I have an outdoor GFCI receptacle that tripped and wouldn't reset, I
took it out and the voltage between white/ground and hot is only 12 V.
I have tried resetting all circuit breakers (none had obviously popped)
but it still only reads 12 V. How is this even possible, and where
should I look to repair it? Thanks
If you are using an "electronic" test meter, the black wire is likely
disconnected and "floating" somewhere between the breaker and where
you're at and that voltage you're seeing is just being capacitively
coupled to the black wire from some other nearby wire with 120 volts on it.
Open up the panel and see if you have 120 volts to neutral/ground at the
output of the breaker feeding the circuit in question. If you do, move
forward from there and find the "loose disconnection".
If you don't find voltage there you have a bad breaker, but that's a far
less likely reason.
Thanks for the response. What is the most likely reason that original
wiring (house built in 1970) would disconnect? It's been ten years
since I've done anything significant with house wiring -- now that you
mention it, I remember seeing phantom voltages before when several
wires were going through the same hole in the support beams.
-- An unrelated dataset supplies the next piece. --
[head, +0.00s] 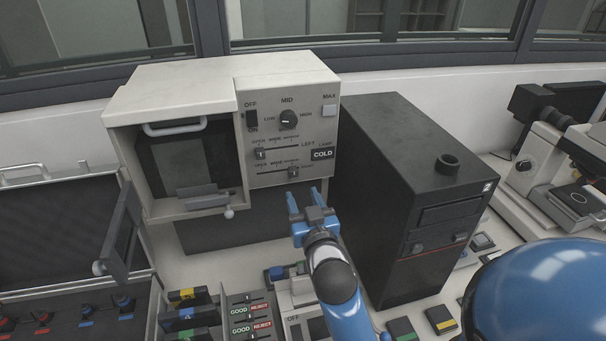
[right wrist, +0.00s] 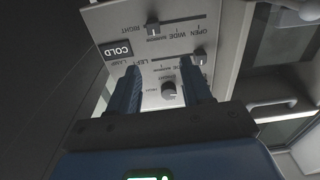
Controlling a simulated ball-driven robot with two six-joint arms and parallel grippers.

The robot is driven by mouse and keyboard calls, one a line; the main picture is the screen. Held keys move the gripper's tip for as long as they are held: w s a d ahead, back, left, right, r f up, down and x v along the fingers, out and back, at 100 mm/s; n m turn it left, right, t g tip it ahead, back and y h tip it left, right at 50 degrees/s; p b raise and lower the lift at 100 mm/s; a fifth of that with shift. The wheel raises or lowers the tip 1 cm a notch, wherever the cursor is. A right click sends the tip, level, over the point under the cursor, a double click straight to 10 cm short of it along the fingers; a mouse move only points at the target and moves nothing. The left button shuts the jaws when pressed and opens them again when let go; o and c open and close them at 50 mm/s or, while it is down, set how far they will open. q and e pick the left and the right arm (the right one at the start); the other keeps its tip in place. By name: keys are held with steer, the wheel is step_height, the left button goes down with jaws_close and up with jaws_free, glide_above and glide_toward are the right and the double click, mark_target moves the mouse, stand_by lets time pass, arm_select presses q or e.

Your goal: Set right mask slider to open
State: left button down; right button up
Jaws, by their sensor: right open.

It's extremely unlikely the one outlet will be on a circuit by itself, so
unless other outlets or lights are dead as well, you'll more likely find the
power coming from a nearby receptacle. But before looking there, check to
see if any other GFCI outlets in bathrooms, basement, garage, or kitchen are
tripped and if so, reset it and then check your outside wires again
In a house built later than yours, like in the eighties, it would be common
to install a standard receptacle downstream of a gfci, protected by the
upstream gfci. If someone came along and didn't realize the outlet was
protected, they may install a gfci receptacle at that location. This would
of course complicate things when one gfci tripped. However to the best of my
knowledge and memory, gfci protection was not code in 1970, so I'd be
looking for an open circuit in a backstabbed outlet very near to the gfci
Is that 12V on the dead side of the GFCI or is it on the hot side? It
sounds like you are using a digital highly sensitive meter on a dead circuit
that is no measuring a "real" voltage. Likely if you were measure the same
thing with an analog meter you would get 0 volts.
It you mean you are on the side that has the power coming in and you are
getting 12V you have a problem. You should bet 120V and the 12 is likely
just the current induced from a live circuit to this one that is really
dead. Put a load on the line (like switch on a light anywhere on the
circuit and it will likely drop to zero.